Posted: 31 July 2024 | Last modified: 28 December 2024 | Expires: 27 April 2027
The Black Knights are the fourth pair of heavy HEMA gloves I purchased, picked up in July, 2023. At the time, I already sold my SG Mittens and SPES Red Lobsters, and was using my ProGauntlets full-time. The week before a competition, the latter broke and were unusable, so I borrowed a clubmate’s Black Knights and quickly ordered a pair of my own. I used them for about a year nearly exclusively, during which I also ordered a second pair in a smaller size. While I do recommend the gloves in my Longsword Glove Buying Guide, and believe they’re one of the better heavy gloves on the market, I do have some caveats worth mentioning.
When I measured my hands per HF’s guide, I found myself in-between the S and M/L sizes. I decided to order the M/Ls, which is the size I borrowed before ordering my own pair. (I’ll refer to this pair as my BK1s hereafter.) Upon receiving them, they fit quite well; the gloves were reasonably snug, and the ends of my fingers didn’t feel cramped at all. Unlike with the hoof-style underglove on the Red Lobsters, the Black Knights have a single pocket for all four fingers, which didn’t feel quite as nice as the SPES underglove, but I don’t feel there’s any lack (or gain) of functionality either way. The underglove on the Black Knights doesn’t feel as nice as the underglove on the Red Lobsters, but it’s still way better than the uncomfortable finger pocket on the SG Mittens.

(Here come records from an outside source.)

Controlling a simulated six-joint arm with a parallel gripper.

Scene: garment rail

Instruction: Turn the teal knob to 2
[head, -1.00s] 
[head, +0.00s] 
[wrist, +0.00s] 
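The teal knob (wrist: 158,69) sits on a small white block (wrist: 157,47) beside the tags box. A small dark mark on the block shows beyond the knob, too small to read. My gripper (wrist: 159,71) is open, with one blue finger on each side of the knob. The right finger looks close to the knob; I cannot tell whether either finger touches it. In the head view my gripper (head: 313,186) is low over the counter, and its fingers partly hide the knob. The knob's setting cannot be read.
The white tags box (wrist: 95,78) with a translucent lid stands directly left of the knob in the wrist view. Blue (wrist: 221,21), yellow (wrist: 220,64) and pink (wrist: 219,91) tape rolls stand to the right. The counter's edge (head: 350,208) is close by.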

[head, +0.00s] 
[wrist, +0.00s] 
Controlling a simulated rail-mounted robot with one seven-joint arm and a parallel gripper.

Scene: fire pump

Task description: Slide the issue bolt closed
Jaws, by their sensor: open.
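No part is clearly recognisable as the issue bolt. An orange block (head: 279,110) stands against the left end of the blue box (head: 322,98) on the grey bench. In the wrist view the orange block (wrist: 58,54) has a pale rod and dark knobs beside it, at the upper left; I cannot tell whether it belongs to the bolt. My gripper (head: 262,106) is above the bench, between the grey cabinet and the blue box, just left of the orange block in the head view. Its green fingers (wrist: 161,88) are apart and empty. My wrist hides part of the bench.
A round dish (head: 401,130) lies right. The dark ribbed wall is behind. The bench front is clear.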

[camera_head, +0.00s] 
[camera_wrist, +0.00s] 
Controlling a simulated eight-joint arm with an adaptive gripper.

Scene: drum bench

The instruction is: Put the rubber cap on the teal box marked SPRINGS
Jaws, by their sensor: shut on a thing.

Getting my hands in and out of the Black Knights is easy. There’s an elastic band that can be tightened to make the wrist more snug, but the band has to be untied and retied manually; there’s no spring mechanism to easily cinch the wrist, nor a buckle like on the Red Lobsters to quickly adjust the tightness. While a quick-cinching mechanism would be nice, the lack of extraneous parts also makes for less to go wrong, so I can’t really complain about this. I’ll add, though, that since the elastic wrist tie is rounded, like the rounded elastic ties on SPES gear, the knots have a tendency to undo themselves over time, so you’ll want to routinely check to ensure the knot on the wrist tie is tight once you have it to your liking. For those with thinner wrists, you’ll probably want to undo the default knot on this tie, tighten the elastic, and then retie the knot so the wrist is more snug.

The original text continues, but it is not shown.